Na cultura pop, o personagem mais famoso a usar o cara ou coroa foi o vilão Duas Caras, de Batman. Ele tem metade de sua face desfigurada e a outra normal.
Antes de tomar alguma decisão, o personagem sempre joga a sua moedinha para o alto, deixando suas atitudes a cargo da sorte.
No cinema, Harvey Dent, o Duas Caras, foi interpretado por Tommy Lee Jones em "Batman Forever" (1995) e por Aaron Eckhart, em "Batman – O Cavaleiro das Trevas" (2008).
Só não pode cair em pé
De volta ao futebol…
A semifinal da Copa América de 1975 foi decidida no cara ou coroa. A partida entre o Brasil e o Peru terminou empatada em todos os critérios de desempate. Na moedinha, quem venceu foi o Peru, que disputou a final com a Colômbia.
E o que aconteceu na final? Peru e Colômbia também empataram. Só que, dessa vez, a Conmebol achou demais o título ser decidido na sorte e marcou um novo jogo, agora sim, com vitória do Peru.
Os árbitros de futebol levam o cara ou coroa tão a sério que alguns deles têm até suas próprias moedas customizadas, feitas com exclusividade para a ocasião, como mostrou essa reportagem do UOL Esporte.
Mas nesta brincadeira, a única coisa que não pode acontecer é a moeda cair em pé.
Quando eu era criança, meu avô sempre me dizia que só me deixaria fazer bagunça com meus irmãos se a moeda caísse em pé.
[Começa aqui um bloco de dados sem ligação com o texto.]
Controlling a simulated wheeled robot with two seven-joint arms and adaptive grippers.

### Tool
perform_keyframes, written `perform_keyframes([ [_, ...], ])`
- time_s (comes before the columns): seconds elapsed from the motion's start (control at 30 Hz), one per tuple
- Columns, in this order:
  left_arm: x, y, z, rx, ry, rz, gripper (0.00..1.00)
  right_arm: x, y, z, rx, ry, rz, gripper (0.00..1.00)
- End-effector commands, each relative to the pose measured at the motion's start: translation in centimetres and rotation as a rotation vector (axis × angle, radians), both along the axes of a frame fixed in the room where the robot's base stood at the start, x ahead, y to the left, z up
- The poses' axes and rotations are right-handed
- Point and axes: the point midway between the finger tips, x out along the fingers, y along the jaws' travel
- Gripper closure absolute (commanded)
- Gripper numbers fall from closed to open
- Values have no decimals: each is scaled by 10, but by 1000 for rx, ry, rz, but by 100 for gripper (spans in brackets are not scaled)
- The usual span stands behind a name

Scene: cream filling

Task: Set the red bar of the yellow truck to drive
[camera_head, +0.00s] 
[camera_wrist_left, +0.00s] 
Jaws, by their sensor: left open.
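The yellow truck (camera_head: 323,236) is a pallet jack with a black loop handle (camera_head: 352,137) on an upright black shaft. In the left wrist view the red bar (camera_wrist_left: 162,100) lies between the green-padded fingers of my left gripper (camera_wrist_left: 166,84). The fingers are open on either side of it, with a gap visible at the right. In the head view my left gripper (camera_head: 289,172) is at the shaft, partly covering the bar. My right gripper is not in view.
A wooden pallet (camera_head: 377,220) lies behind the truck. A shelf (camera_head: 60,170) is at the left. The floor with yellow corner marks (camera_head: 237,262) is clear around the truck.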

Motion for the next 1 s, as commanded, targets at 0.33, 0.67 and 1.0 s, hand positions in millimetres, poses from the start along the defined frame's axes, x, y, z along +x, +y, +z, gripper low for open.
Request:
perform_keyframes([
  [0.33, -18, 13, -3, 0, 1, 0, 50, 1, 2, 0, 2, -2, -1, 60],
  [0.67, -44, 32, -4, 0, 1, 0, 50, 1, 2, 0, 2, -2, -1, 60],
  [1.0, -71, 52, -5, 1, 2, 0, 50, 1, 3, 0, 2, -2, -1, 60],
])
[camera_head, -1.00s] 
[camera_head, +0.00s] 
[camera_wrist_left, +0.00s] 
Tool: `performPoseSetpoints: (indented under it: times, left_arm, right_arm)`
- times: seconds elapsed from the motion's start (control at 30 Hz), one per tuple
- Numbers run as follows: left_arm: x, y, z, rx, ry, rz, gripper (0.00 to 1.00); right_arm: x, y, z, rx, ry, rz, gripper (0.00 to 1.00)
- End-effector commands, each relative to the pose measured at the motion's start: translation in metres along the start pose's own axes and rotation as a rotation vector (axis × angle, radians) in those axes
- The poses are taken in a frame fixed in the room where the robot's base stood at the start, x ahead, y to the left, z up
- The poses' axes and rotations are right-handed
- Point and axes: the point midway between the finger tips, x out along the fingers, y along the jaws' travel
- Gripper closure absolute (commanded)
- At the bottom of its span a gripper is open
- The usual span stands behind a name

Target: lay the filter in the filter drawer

Nunca caiu.
No futebol (sempre ele), isso já aconteceu. Em 2016, o árbitro brasileiro Heber Roberto Lopes jogou a moedinha para o alto e ela caiu em pé no gramado. E não era uma partida qualquer. O jogo internacional entre as seleções da Colômbia e Paraguai estava valendo para a Copa América.
Os dois capitães pareceram não acreditar na situação. A alternativa foi jogar a moeda novamente. Na ocasião, o árbitro disse que isso "nunca tinha acontecido com ele antes". Aposto que nunca aconteceu com ninguém.